A côté de ton activité de DJ, tu es aussi très engagée dans la diffusion de la techno avec une ardeur presque militante.
J’attache beaucoup d’importance à la notion de transmission. J’ai été très soutenue, je ressens le besoin d’aider à mon tour, de contribuer à faire avancer la scène. L’underground n’est pas une fin en soi. Je ne le cache pas : j’ai envie de gagner ma vie, d’être davantage dans la lumière et de mettre en lumière d’autres personnes. J’ai aussi envie d’élargir mon horizon, de créer de nouveaux liens, de découvrir ce qui se passe ailleurs. Je tourne beaucoup en France et maintenant je voudrais me rendre dans d’autres pays. Je ne veux surtout pas m’enfermer, me scléroser. C’est la raison pour laquelle j’essaie toujours de monter des projets d’échange. J’aimerais bien aussi lancer mon propre label. Ce n’est pas encore fait mais j’y pense sérieusement.
Actuellement, tu es particulièrement impliquée dans le collectif Qui embrouille qui.
J’ai créé le collectif avec Charles Crost, le responsable du label Le Turc Mécanique. Avant, nous faisions ensemble les soirées Jeudi-Minuit à la Java. A l’approche de l’été 2017, nous avons eu envie d’organiser une grosse soirée en faisant jouer tous les gens qui comptent pour nous dans le milieu musical à Paris. Comme il y avait trop de monde (au total, une trentaine d’artistes), ça s’est transformé en mini-festival, qui a eu lieu à la Station en août 2017 et qui remporté un grand succès. Ça nous donné envie de prolonger l’expérience et notamment d’exporter le concept ailleurs en France. Il y a une uniformité assez désolante des programmations, notamment dans les festivals, avec une sous-représentation de la scène locale. Le deal que nous proposons aux promoteurs est le suivant : je pars en tournée avec une quinzaine d’artistes que vous ne connaissez pas, faites-nous confiance, ça va être de la balle. Nous fonctionnons sur un principe égalitaire et solidaire : il n’y a pas de têtes d’affiche et personne n’est payé plus que les autres. A terme, j’aimerais que le projet existe sans moi. L’an prochain, je vais me mettre un peu en retrait. Pour le moment, les réactions sont très positives, nous avons déjà pu monter une tournée d’une quinzaine de dates, avec en point d’orgue un nouveau festival à la Station, du 9 au 11 août.

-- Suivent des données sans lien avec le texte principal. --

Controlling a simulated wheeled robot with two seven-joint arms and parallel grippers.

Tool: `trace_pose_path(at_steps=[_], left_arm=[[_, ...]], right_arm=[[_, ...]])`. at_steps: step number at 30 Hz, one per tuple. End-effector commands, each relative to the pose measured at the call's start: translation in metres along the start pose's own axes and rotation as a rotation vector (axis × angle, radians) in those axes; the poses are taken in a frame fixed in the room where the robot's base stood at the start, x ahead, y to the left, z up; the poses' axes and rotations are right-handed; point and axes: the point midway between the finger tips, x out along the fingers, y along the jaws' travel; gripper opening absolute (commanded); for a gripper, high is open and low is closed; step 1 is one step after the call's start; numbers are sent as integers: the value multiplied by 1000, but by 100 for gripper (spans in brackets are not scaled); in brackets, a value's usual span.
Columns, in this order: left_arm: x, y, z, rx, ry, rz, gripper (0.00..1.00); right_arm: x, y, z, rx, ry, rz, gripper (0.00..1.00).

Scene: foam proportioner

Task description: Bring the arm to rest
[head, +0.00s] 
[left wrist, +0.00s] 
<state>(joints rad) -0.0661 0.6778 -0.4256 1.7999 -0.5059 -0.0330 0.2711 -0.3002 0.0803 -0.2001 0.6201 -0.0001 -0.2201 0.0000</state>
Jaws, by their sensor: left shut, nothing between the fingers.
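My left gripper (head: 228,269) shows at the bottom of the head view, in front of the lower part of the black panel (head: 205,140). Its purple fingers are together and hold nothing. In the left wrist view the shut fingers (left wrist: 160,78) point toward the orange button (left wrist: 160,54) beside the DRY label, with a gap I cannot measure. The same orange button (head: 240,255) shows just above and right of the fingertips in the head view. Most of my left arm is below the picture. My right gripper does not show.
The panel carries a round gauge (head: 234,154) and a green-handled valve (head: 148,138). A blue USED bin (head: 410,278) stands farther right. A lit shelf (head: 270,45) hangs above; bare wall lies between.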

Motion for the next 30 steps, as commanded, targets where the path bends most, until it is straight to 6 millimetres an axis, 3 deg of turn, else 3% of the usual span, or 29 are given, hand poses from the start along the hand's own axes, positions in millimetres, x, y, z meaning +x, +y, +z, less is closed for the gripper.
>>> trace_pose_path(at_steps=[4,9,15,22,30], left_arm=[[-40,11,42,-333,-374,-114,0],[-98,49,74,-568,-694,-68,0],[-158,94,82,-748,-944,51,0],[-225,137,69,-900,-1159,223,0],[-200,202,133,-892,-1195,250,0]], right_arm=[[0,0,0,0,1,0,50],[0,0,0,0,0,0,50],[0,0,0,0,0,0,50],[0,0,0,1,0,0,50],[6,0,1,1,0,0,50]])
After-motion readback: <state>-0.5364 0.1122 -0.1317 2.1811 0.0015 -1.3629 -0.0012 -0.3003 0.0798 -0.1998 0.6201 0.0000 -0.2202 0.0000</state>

Prochaines dates de la tournée « Qui embrouille qui » : 18 mai à Nancy (LNVRS), 19 mai à Strasbourg (Molodoï), 9 juin à Marseille (Cabaret Aléatoire), 22 juin à Bordeaux (BT59), 29 juin à Lyon (Club Transbo), 7 juillet à Poitiers (Confort Moderne), 21 juillet à Toulouse (Toulouse), 9-11 août à Paris (La Station), 7 septembre à Montpellier (Rockstore).